◆ Source material:
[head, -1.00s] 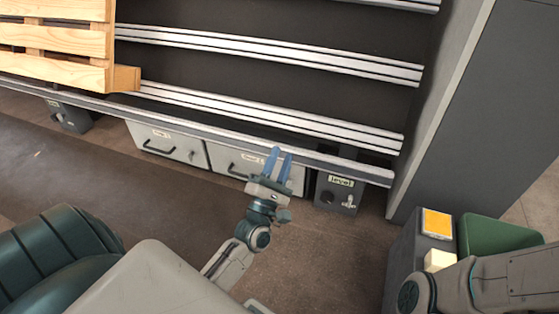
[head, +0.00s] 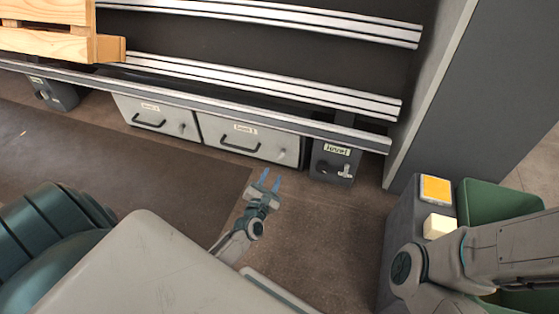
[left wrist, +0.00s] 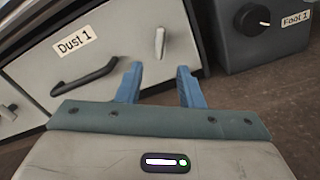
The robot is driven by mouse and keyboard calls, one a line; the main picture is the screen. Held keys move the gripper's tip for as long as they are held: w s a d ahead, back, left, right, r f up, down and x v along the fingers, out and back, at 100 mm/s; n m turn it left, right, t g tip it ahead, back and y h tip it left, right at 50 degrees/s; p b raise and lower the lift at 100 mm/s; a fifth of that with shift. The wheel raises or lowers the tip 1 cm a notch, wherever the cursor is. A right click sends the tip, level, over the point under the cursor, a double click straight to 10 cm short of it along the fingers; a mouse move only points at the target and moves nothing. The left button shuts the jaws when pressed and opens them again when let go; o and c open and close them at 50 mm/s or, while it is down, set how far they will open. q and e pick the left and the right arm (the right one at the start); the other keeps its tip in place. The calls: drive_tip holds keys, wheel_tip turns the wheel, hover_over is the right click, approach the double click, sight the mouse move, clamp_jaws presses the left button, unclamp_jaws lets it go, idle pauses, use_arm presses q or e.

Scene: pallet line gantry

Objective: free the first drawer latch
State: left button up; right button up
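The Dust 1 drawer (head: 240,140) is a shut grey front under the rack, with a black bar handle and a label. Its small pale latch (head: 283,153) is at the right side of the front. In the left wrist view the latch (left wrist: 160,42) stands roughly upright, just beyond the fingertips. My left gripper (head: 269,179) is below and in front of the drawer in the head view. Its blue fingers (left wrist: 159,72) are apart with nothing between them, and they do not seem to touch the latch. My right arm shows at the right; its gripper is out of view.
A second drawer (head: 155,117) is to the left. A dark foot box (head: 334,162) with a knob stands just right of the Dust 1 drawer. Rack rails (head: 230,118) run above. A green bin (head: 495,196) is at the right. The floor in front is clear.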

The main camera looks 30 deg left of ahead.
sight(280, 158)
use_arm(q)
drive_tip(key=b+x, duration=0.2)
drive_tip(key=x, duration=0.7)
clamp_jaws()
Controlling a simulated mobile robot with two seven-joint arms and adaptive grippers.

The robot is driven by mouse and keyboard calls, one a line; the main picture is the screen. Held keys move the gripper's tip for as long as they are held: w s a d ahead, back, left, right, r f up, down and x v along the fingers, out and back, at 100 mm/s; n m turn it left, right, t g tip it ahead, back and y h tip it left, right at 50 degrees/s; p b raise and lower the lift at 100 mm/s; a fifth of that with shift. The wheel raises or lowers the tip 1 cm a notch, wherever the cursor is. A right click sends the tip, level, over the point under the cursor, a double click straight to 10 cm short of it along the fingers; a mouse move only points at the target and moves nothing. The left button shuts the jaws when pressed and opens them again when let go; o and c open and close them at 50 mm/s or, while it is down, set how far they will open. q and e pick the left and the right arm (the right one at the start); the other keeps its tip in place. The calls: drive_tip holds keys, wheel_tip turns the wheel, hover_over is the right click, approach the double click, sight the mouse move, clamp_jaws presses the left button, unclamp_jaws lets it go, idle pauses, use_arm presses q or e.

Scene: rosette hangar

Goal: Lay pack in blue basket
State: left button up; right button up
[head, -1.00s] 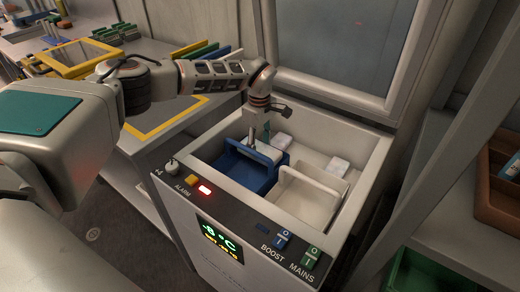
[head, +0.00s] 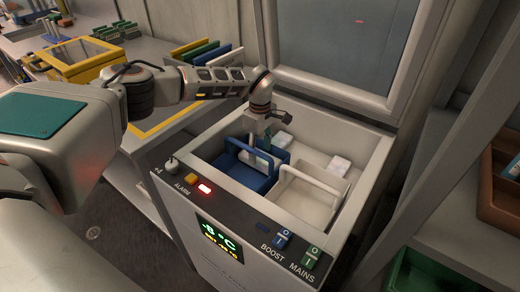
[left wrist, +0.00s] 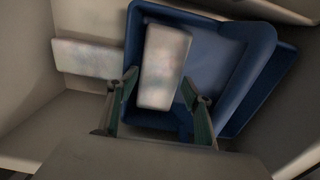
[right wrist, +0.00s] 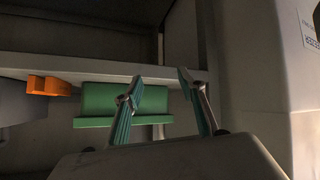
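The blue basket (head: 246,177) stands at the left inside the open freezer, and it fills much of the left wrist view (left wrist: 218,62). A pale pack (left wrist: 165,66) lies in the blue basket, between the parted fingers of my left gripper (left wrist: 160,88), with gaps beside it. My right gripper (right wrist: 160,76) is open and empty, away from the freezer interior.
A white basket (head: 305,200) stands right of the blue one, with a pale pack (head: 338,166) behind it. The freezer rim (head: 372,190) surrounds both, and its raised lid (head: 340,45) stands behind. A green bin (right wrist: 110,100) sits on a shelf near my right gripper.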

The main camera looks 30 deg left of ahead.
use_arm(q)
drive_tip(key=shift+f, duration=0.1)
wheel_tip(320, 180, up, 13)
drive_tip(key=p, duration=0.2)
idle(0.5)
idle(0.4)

◆ Exercise directions: Quote the listing above in full, except for the pictures.

◆ Task output:
[head, -1.00s] 
[head, +0.00s] 
[left wrist, +0.00s] 
The robot is driven by mouse and keyboard calls, one a line; the main picture is the screen. Held keys move the gripper's tip for as long as they are held: w s a d ahead, back, left, right, r f up, down and x v along the fingers, out and back, at 100 mm/s; n m turn it left, right, t g tip it ahead, back and y h tip it left, right at 50 degrees/s; p b raise and lower the lift at 100 mm/s; a fifth of that with shift. The wheel raises or lowers the tip 1 cm a notch, wherever the cursor is. A right click sends the tip, level, over the point under the cursor, a double click straight to 10 cm short of it along the fingers; a mouse move only points at the target and moves nothing. The left button shuts the jaws when pressed and opens them again when let go; o and c open and close them at 50 mm/s or, while it is down, set how far they will open. q and e pick the left and the right arm (the right one at the start); the other keeps its tip in place. The calls: drive_tip holds keys, wheel_tip turns the wheel, hover_over is the right click, approach the double click, sight the mouse move, clamp_jaws presses the left button, unclamp_jaws lets it go, idle pauses, use_arm presses q or e.

Scene: pallet line gantry

Objective: free the first drawer latch
State: left button up; right button up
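The Dust 1 drawer (head: 240,140) is a shut grey front under the rack, with a black bar handle and a label. Its small pale latch (head: 283,153) is at the right side of the front. In the left wrist view the latch (left wrist: 160,42) stands roughly upright, just beyond the fingertips. My left gripper (head: 269,179) is below and in front of the drawer in the head view. Its blue fingers (left wrist: 159,72) are apart with nothing between them, and they do not seem to touch the latch. My right arm shows at the right; its gripper is out of view.
A second drawer (head: 155,117) is to the left. A dark foot box (head: 334,162) with a knob stands just right of the Dust 1 drawer. Rack rails (head: 230,118) run above. A green bin (head: 495,196) is at the right. The floor in front is clear.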

The main camera looks 30 deg left of ahead.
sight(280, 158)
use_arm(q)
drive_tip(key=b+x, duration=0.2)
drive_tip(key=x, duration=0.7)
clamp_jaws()
Controlling a simulated mobile robot with two seven-joint arms and adaptive grippers.

The robot is driven by mouse and keyboard calls, one a line; the main picture is the screen. Held keys move the gripper's tip for as long as they are held: w s a d ahead, back, left, right, r f up, down and x v along the fingers, out and back, at 100 mm/s; n m turn it left, right, t g tip it ahead, back and y h tip it left, right at 50 degrees/s; p b raise and lower the lift at 100 mm/s; a fifth of that with shift. The wheel raises or lowers the tip 1 cm a notch, wherever the cursor is. A right click sends the tip, level, over the point under the cursor, a double click straight to 10 cm short of it along the fingers; a mouse move only points at the target and moves nothing. The left button shuts the jaws when pressed and opens them again when let go; o and c open and close them at 50 mm/s or, while it is down, set how far they will open. q and e pick the left and the right arm (the right one at the start); the other keeps its tip in place. The calls: drive_tip holds keys, wheel_tip turns the wheel, hover_over is the right click, approach the double click, sight the mouse move, clamp_jaws presses the left button, unclamp_jaws lets it go, idle pauses, use_arm presses q or e.

Scene: rosette hangar

Goal: Lay pack in blue basket
State: left button up; right button up
[head, -1.00s] 
[head, +0.00s] 
[left wrist, +0.00s] 
[right wrist, +0.00s] 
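The blue basket (head: 246,177) stands at the left inside the open freezer, and it fills much of the left wrist view (left wrist: 218,62). A pale pack (left wrist: 165,66) lies in the blue basket, between the parted fingers of my left gripper (left wrist: 160,88), with gaps beside it. My right gripper (right wrist: 160,76) is open and empty, away from the freezer interior.
A white basket (head: 305,200) stands right of the blue one, with a pale pack (head: 338,166) behind it. The freezer rim (head: 372,190) surrounds both, and its raised lid (head: 340,45) stands behind. A green bin (right wrist: 110,100) sits on a shelf near my right gripper.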

The main camera looks 30 deg left of ahead.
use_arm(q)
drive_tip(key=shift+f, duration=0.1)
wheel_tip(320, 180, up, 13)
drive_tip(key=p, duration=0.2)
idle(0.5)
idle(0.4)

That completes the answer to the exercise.